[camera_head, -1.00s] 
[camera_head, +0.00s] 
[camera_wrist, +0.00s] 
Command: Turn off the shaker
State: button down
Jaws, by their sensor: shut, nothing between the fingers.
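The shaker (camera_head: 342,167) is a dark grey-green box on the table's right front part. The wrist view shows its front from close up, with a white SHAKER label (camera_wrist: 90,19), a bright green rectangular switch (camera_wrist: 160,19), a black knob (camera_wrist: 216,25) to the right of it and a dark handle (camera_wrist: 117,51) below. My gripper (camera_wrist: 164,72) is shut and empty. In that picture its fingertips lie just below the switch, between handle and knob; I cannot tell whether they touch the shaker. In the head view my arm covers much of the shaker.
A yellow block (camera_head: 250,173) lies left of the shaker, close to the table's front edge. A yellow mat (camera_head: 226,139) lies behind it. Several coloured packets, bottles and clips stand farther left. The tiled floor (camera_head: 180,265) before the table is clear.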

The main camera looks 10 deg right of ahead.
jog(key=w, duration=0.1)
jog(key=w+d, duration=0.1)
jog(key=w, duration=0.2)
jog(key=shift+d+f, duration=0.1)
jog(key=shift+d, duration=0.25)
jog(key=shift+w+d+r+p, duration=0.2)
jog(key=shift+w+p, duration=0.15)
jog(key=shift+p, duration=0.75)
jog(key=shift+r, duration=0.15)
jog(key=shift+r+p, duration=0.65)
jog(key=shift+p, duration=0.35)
☆ ☆ ☆ ☆ ☆
** The request **
Copy out the full listing exactly.

** Reply to the task **
[camera_head, -1.00s] 
[camera_head, +0.00s] 
[camera_wrist, +0.00s] 
Command: Turn off the shaker
State: button down
Jaws, by their sensor: shut, nothing between the fingers.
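The shaker (camera_head: 342,167) is a dark grey-green box on the table's right front part. The wrist view shows its front from close up, with a white SHAKER label (camera_wrist: 90,19), a bright green rectangular switch (camera_wrist: 160,19), a black knob (camera_wrist: 216,25) to the right of it and a dark handle (camera_wrist: 117,51) below. My gripper (camera_wrist: 164,72) is shut and empty. In that picture its fingertips lie just below the switch, between handle and knob; I cannot tell whether they touch the shaker. In the head view my arm covers much of the shaker.
A yellow block (camera_head: 250,173) lies left of the shaker, close to the table's front edge. A yellow mat (camera_head: 226,139) lies behind it. Several coloured packets, bottles and clips stand farther left. The tiled floor (camera_head: 180,265) before the table is clear.

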The main camera looks 10 deg right of ahead.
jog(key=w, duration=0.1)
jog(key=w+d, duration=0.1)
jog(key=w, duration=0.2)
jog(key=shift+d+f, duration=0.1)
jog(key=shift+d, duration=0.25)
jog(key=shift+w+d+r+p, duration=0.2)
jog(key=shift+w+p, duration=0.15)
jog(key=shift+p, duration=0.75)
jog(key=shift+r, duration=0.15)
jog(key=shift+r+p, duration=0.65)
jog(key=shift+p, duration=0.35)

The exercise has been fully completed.